En cela, la pensée eckhartienne est une version occidentalisée ou christianisée du karma-yoga hindou.

Eckhart, écho de l’hésychasme

Bien entendu, la pensée de maître Eckhart fait aussi largement écho à celle des Pères du Désert et de l’hésychasme. La contemplation intérieure de Dieu, l’esprit rejetant toute autre pensée, et l’identification à Dieu se retrouvent dans toute la Philocalie, chez Évagre le Pontique, ses coreligionnaires, et dans toute la thématique de la prière du cœur.

Eckhart dit :

« Le cœur détaché ne désire rien et il n’a rien non plus dont il voudrait être libéré. C’est pourquoi il se tient libre de toute prière et sa prière ne consiste qu’en ceci : n’avoir qu’une forme avec Dieu »
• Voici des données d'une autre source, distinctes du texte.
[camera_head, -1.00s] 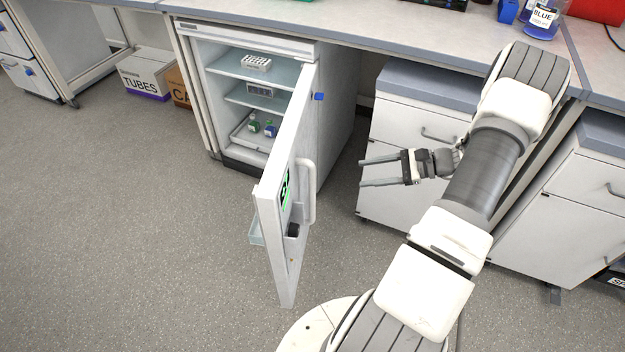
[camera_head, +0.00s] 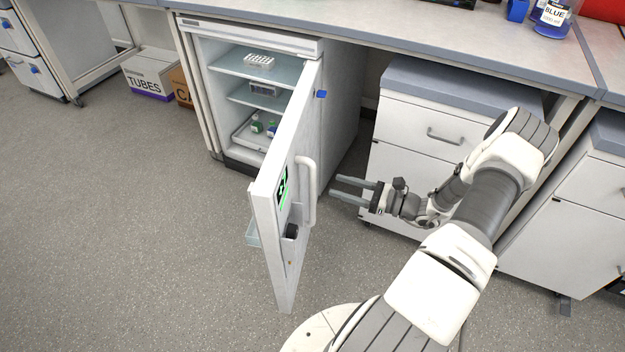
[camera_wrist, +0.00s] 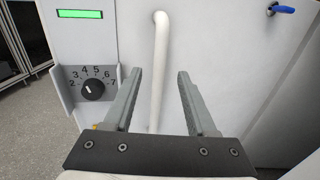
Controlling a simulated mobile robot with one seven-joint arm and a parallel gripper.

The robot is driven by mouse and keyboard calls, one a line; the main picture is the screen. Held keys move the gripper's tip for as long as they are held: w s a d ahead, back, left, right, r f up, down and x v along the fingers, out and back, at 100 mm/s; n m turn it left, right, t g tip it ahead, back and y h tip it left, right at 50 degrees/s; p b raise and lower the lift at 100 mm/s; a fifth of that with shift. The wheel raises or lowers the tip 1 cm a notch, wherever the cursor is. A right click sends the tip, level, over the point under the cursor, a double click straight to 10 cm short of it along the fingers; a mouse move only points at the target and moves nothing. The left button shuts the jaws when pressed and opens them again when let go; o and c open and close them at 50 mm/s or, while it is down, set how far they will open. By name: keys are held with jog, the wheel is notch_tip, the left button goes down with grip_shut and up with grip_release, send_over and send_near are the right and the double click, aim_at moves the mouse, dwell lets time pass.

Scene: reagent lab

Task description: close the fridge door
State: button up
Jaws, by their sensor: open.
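The white fridge (camera_head: 345,130) stands under the bench with its door (camera_head: 277,235) swung wide open toward me. A white vertical bar handle (camera_head: 309,190) is on the door's outer face; it also shows in the wrist view (camera_wrist: 158,70). My gripper (camera_head: 333,187) is open and empty, to the right of the handle, its fingers pointing left at the door. In the wrist view my gripper (camera_wrist: 158,80) faces the door's outer face, with the handle between the two fingers in the picture. I cannot tell whether the fingers touch it.
The fridge shelves hold a white rack (camera_head: 259,60) and small bottles (camera_head: 257,127). A drawer cabinet (camera_head: 440,125) stands right of the fridge, behind my arm. A TUBES box (camera_head: 152,76) is on the floor at left. The floor left of the door is clear.

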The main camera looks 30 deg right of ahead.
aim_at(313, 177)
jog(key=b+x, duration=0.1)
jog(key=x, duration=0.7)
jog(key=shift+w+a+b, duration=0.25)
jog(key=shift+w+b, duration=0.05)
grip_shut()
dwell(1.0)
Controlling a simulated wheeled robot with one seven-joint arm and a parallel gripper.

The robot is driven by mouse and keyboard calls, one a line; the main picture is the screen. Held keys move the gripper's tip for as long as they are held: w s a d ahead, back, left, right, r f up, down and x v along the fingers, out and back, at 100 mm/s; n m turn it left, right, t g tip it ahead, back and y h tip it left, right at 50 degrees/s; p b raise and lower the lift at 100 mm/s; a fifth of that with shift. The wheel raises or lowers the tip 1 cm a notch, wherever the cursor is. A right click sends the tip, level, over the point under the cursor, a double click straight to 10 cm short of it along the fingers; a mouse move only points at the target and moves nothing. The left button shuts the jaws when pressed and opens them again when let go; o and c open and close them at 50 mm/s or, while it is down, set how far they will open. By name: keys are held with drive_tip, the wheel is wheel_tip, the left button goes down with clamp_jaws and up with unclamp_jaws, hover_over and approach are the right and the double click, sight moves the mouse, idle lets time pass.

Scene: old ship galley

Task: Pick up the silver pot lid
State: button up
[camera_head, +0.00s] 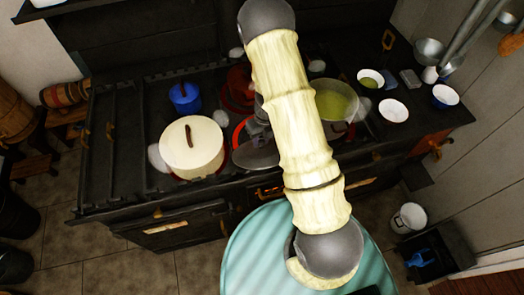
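A grey, round, flat disc (256,156), which looks like the silver pot lid, shows on or just above the stove front, left of my arm. My gripper (262,127) is a small dark shape at the disc's upper edge, partly hidden behind my pale arm. It seems to touch or overlap the disc. The fingers are too small and covered to tell whether they are open or shut on it. I cannot tell whether the disc rests on the stove or is held up.
A white lidded pot (192,150) stands close left of the disc. A blue pot (185,97) and a red pot (238,88) stand behind. A pot of yellow-green liquid (335,103) is right of my arm. White bowls (393,110) stand on the right end.

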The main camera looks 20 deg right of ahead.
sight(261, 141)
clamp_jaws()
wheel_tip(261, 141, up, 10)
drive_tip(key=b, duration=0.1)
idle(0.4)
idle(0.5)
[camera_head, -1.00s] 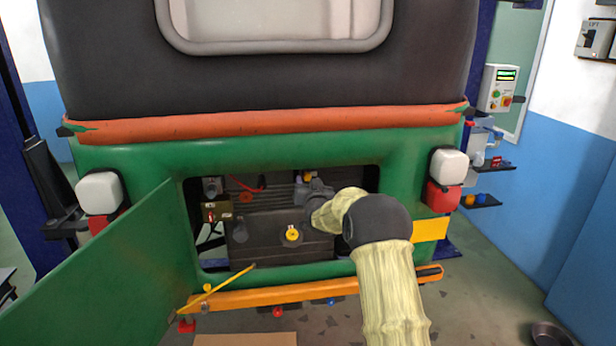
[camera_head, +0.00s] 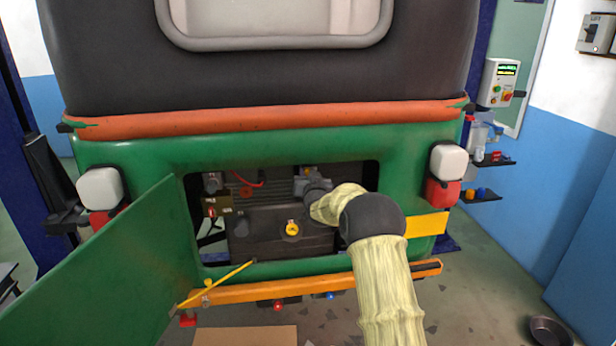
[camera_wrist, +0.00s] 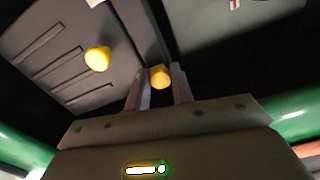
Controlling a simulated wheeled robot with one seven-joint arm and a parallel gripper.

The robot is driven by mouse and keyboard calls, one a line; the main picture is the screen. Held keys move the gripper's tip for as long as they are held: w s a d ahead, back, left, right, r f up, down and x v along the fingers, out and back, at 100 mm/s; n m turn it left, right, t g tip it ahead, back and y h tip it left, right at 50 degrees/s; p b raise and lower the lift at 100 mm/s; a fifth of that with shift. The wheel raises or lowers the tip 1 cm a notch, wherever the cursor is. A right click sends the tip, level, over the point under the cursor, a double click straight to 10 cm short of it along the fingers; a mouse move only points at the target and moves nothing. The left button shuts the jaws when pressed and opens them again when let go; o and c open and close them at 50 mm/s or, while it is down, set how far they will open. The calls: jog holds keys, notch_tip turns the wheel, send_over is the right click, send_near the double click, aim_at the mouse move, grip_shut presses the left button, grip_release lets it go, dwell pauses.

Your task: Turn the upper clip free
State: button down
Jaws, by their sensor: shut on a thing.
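The upper clip, a small yellow knob (camera_wrist: 160,76), sits between the fingertips of my gripper (camera_wrist: 160,84) in the wrist view. The fingers are shut on it. A second yellow knob (camera_wrist: 97,58) stands apart to the left on a ribbed grey cover. In the head view my gripper (camera_head: 308,177) reaches into the open rear bay of the rickshaw and largely hides the upper clip. The other yellow clip (camera_head: 292,229) shows on the front of a dark box (camera_head: 265,240), below my gripper. How far the upper clip is turned cannot be told.
The green hatch door (camera_head: 110,270) hangs open at the left. A yellow rod (camera_head: 228,280) crosses the bay's lower left corner. An orange bumper bar (camera_head: 250,293) runs below the opening. The green body frames the bay closely around my arm.

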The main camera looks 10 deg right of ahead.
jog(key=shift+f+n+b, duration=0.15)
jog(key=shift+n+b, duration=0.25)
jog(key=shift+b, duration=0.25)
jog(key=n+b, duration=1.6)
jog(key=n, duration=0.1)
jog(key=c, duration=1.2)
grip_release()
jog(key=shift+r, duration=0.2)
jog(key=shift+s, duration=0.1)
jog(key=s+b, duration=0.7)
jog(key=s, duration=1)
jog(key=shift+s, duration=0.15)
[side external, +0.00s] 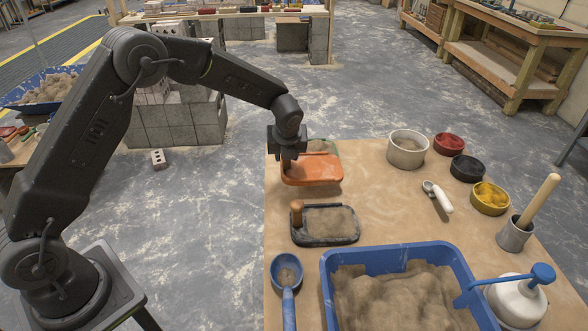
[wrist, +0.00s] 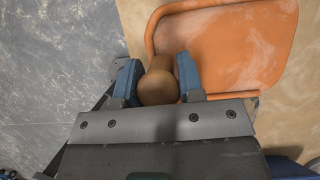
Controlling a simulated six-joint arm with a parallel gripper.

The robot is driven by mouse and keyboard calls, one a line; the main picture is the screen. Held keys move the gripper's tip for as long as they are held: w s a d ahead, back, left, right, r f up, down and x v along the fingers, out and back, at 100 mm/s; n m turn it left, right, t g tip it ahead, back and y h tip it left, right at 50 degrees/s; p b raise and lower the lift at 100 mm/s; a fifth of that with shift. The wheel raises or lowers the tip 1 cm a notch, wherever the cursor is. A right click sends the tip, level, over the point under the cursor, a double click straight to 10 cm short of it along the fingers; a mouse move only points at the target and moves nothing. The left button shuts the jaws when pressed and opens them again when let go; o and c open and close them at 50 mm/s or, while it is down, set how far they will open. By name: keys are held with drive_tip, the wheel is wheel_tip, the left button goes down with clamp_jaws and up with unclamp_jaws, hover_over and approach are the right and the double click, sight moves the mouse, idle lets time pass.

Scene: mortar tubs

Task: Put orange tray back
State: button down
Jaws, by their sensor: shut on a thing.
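The orange tray (side external: 313,172) is at the left back part of the tan table in the side external view. My gripper (side external: 288,157) is at its left end. In the wrist view the tray (wrist: 225,45) fills the upper right, with pale dusty smears on it. There my gripper (wrist: 159,80) is shut on the tray's round wooden handle (wrist: 158,88), with one blue finger on each side. I cannot tell whether the tray touches the table or hangs just above it.
A greenish tray (side external: 325,146) with sand shows partly behind the orange one. A black tray (side external: 331,223) with a wooden handle lies in front. A blue tub (side external: 330,262) of sand, a blue scoop (side external: 287,270) and a white bowl (side external: 408,149) stand nearby.

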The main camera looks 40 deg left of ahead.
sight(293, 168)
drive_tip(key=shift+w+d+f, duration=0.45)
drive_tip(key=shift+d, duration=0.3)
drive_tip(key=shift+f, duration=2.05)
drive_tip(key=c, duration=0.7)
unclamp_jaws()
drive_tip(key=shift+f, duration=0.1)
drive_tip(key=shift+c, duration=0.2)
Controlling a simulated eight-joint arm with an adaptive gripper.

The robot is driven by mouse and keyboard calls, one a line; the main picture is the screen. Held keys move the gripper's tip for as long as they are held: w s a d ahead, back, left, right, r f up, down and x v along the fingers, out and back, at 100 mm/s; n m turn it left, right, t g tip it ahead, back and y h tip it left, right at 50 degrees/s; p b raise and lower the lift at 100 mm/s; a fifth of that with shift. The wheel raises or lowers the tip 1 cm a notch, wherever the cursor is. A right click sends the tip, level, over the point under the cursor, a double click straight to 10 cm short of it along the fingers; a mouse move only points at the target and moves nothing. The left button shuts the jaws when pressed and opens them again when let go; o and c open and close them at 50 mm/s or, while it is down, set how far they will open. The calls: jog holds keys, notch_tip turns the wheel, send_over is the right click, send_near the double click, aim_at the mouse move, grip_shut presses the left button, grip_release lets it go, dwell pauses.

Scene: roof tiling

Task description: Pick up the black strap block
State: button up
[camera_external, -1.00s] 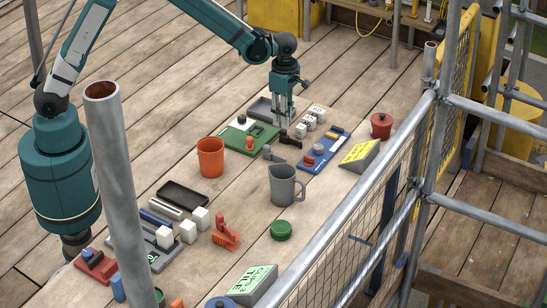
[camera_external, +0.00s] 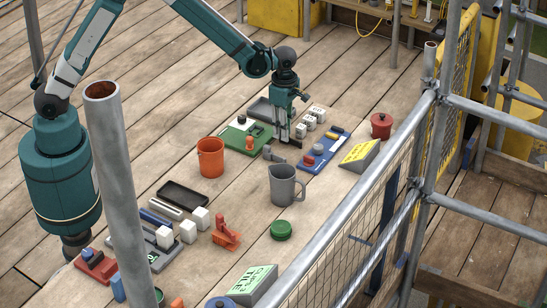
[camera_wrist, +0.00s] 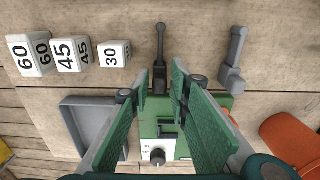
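A black block with a long narrow tail (camera_wrist: 160,48), which looks like the strap block, lies on the wooden deck. In the wrist view its block end sits between my fingertips and its tail points away. My gripper (camera_wrist: 158,84) is open, with a finger on each side of the block and gaps showing. In the external view my gripper (camera_external: 284,138) is low over the deck and the black block (camera_external: 296,143) is partly hidden behind the fingers. A similar grey piece (camera_wrist: 234,62) lies to the right in the wrist view.
White and grey numbered blocks (camera_wrist: 67,53) stand left of my gripper in the wrist view. A green board (camera_wrist: 183,150) and a grey tray (camera_wrist: 92,118) lie close by. An orange cup (camera_external: 211,158), a grey jug (camera_external: 284,187) and a blue board (camera_external: 322,152) stand around.

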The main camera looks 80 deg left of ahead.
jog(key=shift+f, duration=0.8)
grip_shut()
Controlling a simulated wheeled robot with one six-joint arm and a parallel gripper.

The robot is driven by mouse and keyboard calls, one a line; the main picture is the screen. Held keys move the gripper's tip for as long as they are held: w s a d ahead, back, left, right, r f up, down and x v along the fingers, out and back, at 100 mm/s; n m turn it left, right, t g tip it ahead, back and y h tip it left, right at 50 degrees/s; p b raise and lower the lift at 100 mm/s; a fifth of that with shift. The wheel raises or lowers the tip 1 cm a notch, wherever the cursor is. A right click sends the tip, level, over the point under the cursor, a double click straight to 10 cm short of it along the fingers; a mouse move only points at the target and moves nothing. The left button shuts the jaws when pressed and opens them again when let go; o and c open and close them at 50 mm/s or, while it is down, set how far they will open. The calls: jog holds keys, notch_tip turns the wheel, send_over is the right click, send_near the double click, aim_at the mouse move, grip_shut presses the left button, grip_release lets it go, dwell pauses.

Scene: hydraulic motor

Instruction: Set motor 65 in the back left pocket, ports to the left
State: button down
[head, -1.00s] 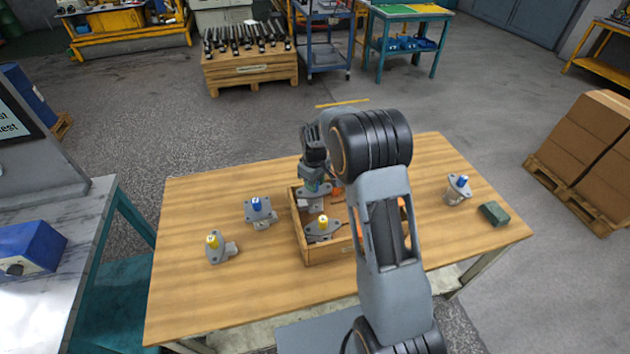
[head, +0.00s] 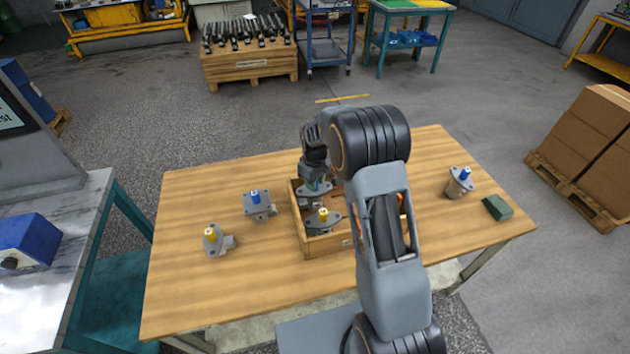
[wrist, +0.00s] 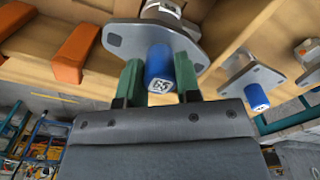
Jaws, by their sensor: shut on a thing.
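My gripper (head: 316,181) is shut on the blue shaft of motor 65 (wrist: 158,66); the number 65 shows on the shaft's end in the wrist view, between the green fingers (wrist: 158,82). The motor's grey flange (head: 315,192) is upright-shaft and roughly level, at the back left pocket of the wooden crate (head: 308,251). The motor's body is mostly hidden below the flange, so I cannot tell whether it rests on the pocket floor or which way its ports face.
Another blue-shafted motor (head: 460,183) and a green block (head: 497,208) are at the right. Orange blocks (wrist: 78,52) sit in the crate. The table's back left is clear.

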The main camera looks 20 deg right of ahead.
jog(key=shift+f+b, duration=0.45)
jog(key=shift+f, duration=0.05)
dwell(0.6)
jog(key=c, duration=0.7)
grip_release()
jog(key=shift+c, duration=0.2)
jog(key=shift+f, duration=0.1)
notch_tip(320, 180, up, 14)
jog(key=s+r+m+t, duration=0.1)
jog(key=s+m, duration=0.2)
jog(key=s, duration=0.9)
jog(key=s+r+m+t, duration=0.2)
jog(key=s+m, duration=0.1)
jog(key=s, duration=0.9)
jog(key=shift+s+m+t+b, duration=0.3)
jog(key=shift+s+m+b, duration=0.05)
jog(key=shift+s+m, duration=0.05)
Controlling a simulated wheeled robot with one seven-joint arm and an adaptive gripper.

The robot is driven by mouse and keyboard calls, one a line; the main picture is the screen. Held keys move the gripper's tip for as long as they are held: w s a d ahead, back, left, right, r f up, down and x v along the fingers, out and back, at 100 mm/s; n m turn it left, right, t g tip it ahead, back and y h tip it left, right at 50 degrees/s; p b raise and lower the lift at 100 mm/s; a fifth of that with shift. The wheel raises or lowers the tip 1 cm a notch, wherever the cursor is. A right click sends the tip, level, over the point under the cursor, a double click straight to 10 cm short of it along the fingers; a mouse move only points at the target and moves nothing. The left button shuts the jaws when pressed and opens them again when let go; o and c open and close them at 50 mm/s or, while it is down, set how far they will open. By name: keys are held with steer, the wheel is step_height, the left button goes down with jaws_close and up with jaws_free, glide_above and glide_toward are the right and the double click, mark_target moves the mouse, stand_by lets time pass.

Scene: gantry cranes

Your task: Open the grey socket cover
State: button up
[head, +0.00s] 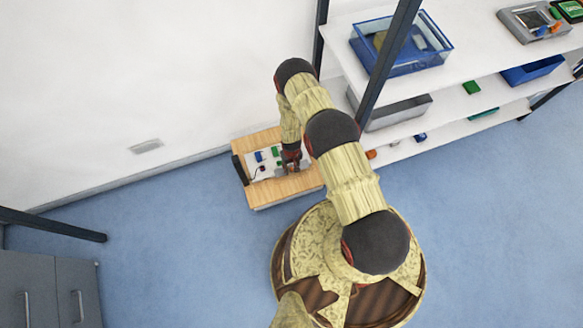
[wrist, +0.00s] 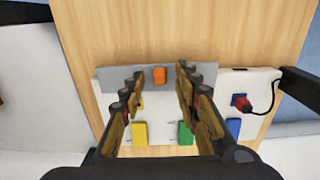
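The grey socket cover (wrist: 205,74) shows in the wrist view as a flat grey strip along the upper edge of a white panel (wrist: 262,80), with an orange knob (wrist: 159,75) near its middle. My gripper (wrist: 160,80) is open, its two fingers apart on either side of the orange knob. Whether they touch the cover I cannot tell. In the head view my gripper (head: 291,160) is over the right part of the panel and hides the cover.
The panel lies on a wooden board (head: 296,186) by the wall. It bears yellow (wrist: 139,133), green (wrist: 185,133) and blue (wrist: 233,128) blocks, and a red plug (wrist: 242,103) with a black cable. A shelf (head: 465,60) stands to the right.

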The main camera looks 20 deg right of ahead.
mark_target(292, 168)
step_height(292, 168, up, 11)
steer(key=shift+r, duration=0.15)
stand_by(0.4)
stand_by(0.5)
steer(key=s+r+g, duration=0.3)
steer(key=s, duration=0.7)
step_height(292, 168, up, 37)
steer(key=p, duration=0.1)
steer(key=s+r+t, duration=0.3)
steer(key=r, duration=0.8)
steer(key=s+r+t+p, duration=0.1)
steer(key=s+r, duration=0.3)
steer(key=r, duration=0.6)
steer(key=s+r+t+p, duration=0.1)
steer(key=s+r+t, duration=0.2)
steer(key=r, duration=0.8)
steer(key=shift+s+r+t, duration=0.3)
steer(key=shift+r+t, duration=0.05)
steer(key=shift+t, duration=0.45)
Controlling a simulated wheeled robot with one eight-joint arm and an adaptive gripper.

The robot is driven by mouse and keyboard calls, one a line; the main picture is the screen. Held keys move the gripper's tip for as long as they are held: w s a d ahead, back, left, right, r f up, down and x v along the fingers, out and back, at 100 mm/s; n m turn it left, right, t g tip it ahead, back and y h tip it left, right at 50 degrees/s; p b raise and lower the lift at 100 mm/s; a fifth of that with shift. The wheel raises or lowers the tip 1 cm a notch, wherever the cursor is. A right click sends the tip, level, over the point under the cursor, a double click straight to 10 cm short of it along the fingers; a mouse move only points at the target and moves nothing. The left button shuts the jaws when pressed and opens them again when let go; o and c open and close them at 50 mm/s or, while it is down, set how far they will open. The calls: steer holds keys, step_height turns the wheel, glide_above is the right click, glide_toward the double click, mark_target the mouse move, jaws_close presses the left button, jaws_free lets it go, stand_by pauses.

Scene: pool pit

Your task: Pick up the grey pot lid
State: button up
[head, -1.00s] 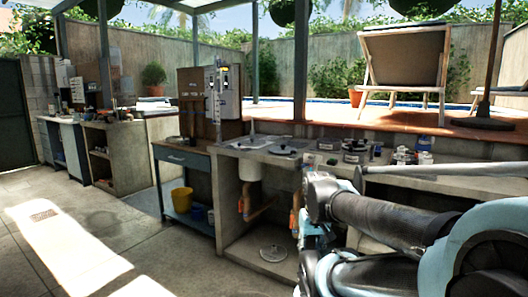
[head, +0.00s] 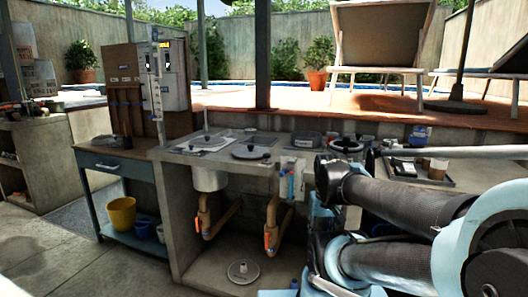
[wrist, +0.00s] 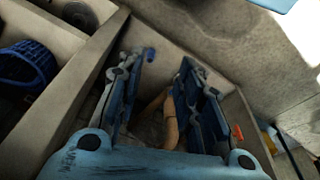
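A round grey lid with a dark knob (head: 251,152) lies on the counter by the sinks in the head view. A paler round disc with a knob (head: 243,271) lies on the floor of the open bay below; I cannot tell for sure which is the pot lid. My gripper (wrist: 168,62) is open in the wrist view, with two blue-grey fingers apart and nothing held. It points down towards the open bay, and tan pipe shows between the fingers, farther off. In the head view my arm hides most of the gripper.
The concrete counter (head: 180,156) holds pans and a dark tray (head: 432,178) at the right. Tan pipes (head: 222,212) hang under the sinks. A blue basket (wrist: 25,66) shows in the wrist view. A side table with a yellow bucket (head: 121,214) stands left. Open floor lies front left.

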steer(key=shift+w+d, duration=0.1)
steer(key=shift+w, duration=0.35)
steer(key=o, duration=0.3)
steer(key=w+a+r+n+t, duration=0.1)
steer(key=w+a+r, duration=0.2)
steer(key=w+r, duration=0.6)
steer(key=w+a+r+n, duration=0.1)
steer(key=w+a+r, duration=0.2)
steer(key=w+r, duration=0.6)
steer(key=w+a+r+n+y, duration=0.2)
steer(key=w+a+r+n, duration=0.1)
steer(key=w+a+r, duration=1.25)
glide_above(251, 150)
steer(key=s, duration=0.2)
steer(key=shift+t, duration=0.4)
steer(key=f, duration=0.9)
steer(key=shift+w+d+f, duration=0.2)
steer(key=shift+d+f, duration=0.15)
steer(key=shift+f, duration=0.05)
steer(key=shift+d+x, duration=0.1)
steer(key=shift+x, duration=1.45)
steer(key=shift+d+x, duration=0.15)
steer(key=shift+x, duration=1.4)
Il nous rappelle que la prière pure n’est pas une demande adressée à Dieu, mais une méditation. Ne croyons pas que les hésychastes qui psalmodient : « Seigneur Jésus-Christ, aie pitié de moi » demandent l’intervention de Dieu dans leurs affaires quotidiennes. Ils ne font que répéter le nom divin pour s’en imprégner et le mettre au centre de leur pensée. Parait-il même qu’au fil des années, les moines raccourcissent toujours plus la prière au point de ne répéter que l’unique nom « Jésus », qui résume désormais toute leur pensée.

Eckhart leur fait écho à nouveau :

« Dirige toujours ton esprit vers une contemplation salutaire dans laquelle tu portes Dieu dans ton cœur, comme l’objet devant lequel ton regard ne vacillera jamais. Quant à ce qui concerne les exercices : le jeûne, la veille ou la prière, dirige-les tous vers Lui comme vers leur but et n’en fais que ce qu’il faut pour qu’ils puissent te faire avancer vers Lui; ainsi tu atteindras le sommet de la perfection. »

Dieu doit être le centre de toute pensée. La pratique religieuse (jeûne, veille, prière), la religion entière même, n’est rien d’autre qu’un marchepied vers Dieu, et même elle ne mérite aucun attachement. Cette pensée profonde rejoint l’enseignement bouddhiste de la parabole du radeau : les préceptes religieux ne sont que des véhicules menant à Dieu (ou au nirvana). Une fois la destination atteinte, ils deviennent inutiles et doivent être abandonnés. Seul Dieu importe à l’esprit qui l’a atteint.